## Prompt
Go through the data below. List every line that holds the word "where".
* begin *
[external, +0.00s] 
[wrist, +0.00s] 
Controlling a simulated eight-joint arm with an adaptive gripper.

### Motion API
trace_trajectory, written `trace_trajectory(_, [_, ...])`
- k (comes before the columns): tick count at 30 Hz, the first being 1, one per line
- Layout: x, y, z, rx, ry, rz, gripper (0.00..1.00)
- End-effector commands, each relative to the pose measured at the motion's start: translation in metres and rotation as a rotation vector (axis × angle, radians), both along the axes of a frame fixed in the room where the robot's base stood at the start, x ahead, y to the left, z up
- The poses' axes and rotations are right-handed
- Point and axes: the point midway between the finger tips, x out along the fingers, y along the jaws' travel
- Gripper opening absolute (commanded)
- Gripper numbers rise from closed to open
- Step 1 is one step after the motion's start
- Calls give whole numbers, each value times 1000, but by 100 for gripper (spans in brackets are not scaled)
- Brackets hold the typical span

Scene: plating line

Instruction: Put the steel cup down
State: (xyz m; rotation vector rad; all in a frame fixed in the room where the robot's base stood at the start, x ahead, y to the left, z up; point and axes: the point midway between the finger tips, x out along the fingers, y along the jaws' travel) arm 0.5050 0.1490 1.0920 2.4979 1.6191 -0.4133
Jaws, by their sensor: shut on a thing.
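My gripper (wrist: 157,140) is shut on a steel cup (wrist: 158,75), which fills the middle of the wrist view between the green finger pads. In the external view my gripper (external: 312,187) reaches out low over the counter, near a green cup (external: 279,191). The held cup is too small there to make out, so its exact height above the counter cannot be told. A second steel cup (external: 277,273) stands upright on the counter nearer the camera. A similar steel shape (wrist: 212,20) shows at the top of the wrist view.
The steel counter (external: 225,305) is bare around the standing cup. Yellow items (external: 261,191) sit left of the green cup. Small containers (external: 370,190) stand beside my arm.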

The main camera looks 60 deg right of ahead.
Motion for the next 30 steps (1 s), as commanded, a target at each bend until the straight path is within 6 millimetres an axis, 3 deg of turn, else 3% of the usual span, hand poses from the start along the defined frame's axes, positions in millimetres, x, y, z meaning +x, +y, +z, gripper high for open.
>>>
* end *
## Right answer
- End-effector commands, each relative to the pose measured at the motion's start: translation in metres and rotation as a rotation vector (axis × angle, radians), both along the axes of a frame fixed in the room where the robot's base stood at the start, x ahead, y to the left, z up
State: (xyz m; rotation vector rad; all in a frame fixed in the room where the robot's base stood at the start, x ahead, y to the left, z up; point and axes: the point midway between the finger tips, x out along the fingers, y along the jaws' travel) arm 0.5050 0.1490 1.0920 2.4979 1.6191 -0.4133

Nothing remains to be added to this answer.